SEC Grapples with Forward-Looking Information and Financial Disclosures

The Securities and Exchange Commission has been conducting a review of the effectiveness of financial disclosures by public companies within and outside of financial statements, and some investors have wondered about where forward-looking statements should fit into them.

A new report from the CFA Institute, Forward-Looking Information: A Necessary Consideration in the SEC’s Review on Disclosure Effectiveness, provides investor perspectives on forward-looking information and the question of whether a dividing line can be drawn between the forward-looking information that belongs outside and inside financial statements. As the SEC reviews disclosure effectiveness, investors are eager for improved disclosures to inform their investment decisions, according to the report.

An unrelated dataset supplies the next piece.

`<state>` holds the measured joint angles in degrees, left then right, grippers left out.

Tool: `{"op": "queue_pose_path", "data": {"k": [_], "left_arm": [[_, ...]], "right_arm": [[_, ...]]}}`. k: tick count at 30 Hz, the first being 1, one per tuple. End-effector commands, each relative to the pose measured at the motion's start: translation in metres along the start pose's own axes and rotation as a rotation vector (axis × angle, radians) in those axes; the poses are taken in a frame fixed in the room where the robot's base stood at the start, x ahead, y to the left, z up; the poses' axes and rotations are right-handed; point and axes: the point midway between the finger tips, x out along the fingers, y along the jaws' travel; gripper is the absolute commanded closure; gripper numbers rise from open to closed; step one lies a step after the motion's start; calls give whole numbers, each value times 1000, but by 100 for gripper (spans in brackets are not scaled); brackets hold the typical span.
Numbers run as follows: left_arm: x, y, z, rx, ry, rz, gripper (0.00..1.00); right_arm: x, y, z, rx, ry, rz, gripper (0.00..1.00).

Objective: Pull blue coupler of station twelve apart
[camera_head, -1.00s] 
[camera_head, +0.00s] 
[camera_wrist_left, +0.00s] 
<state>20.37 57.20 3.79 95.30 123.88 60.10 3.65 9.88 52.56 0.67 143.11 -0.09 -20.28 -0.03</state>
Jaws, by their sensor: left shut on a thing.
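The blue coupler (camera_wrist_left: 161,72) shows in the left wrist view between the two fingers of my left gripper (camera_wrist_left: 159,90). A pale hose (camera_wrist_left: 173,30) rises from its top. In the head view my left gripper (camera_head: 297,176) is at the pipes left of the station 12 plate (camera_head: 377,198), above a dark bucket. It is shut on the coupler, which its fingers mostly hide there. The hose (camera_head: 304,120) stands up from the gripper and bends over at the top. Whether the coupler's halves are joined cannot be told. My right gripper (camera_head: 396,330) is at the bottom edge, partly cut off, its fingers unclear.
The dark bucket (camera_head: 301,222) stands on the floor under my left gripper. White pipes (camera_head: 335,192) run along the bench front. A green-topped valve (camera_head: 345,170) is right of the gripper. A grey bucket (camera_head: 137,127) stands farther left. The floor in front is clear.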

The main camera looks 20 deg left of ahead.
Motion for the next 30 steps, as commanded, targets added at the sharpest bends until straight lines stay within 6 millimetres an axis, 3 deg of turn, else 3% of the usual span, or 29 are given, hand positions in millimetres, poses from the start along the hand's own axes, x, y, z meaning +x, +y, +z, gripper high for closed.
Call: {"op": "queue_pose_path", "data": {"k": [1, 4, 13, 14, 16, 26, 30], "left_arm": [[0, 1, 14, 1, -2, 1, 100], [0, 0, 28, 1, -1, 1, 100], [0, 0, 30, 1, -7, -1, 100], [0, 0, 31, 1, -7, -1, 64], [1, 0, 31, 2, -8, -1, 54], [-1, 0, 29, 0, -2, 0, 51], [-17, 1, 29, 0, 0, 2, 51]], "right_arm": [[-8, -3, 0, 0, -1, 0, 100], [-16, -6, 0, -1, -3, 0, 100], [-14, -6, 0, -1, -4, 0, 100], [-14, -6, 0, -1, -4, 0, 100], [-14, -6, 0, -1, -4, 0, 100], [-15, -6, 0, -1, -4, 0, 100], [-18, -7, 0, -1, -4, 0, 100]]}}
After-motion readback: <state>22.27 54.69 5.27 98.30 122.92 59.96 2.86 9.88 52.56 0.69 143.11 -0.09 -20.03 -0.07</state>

“Our recommendation is really for the SEC to tell us where they stand on the issue so we can see where the clear dividing line is,” said Sandy Peters, head of the Financial Reporting Policy Group at CFA Institute.

“We think that for investors there are disclosures and things that aren’t being improved in financial statements because everybody has this near-automatic association with the term ‘forward looking,’ that it belongs outside the financial statements without critically analyzing what’s going on,” she said. “The SEC didn’t resolve that conversation, and we’re trying to say as part of the conversation about disclosure effectiveness, we need the SEC to consider and explain to users of the financial statements whether forward-looking statements belong in or outside of the financial statements. The debate about it not being in the financial statements is just stopping progress and is really inconsistent with what we have actually seen happen. Where’s the dividing line? We’re not sure you can draw a dividing line because, as we say in the paper, we feel the conceptual Rubicon has been crossed, but we would just like to have some indication so that articulation of the argument against disclosure isn’t used continually when in fact the investors find forward-looking information to be exceedingly useful in the financial statements and elsewhere in the document.”

The Financial Accounting Standards Board has been working on its own disclosure framework as well, releasing a draft version in March (see FASB Proposes Disclosure Framework).

“Just as we were finishing up the report, the FASB came out with this definition in the disclosure framework of future-oriented information, so we analyzed that in the context of what we were saying,” said Peters. “We think that the FASB is doing something important in saying, ‘OK, this is what we think the definition of future-oriented information is. What do you think it is, SEC?’ At least they’re trying to create some dialogue and conversation around it. But if you look at our comments, we’re not certain that they can draw a clear line either. They’re saying, if it’s measured or disclosed in the financial statements and incorporates forward-looking information, if there’s a measurement for forward-looking or disclosed as forward-looking, then you can add disclosures about it. We don’t understand how they decide what measures are forward-looking and belong in the financial statements. The condition precedent is that they’ve decided to measure something that’s forward-looking. Then they can disclose something about it. So we say we’d like to know how you come to that conclusion.”

The CFA Institute would like to see disclosures about the use of forward-looking information. “We think if you’re going to use forward-looking measures in the financial statements, you need to include disclosures that help explain them, even if they are forward-looking,” said Peters. “Then we feel like we need a better idea of the boundary of when you decide you’re going to measure something using forward-looking measures. What are the characteristics of it that make it OK to include it in the financial statements?”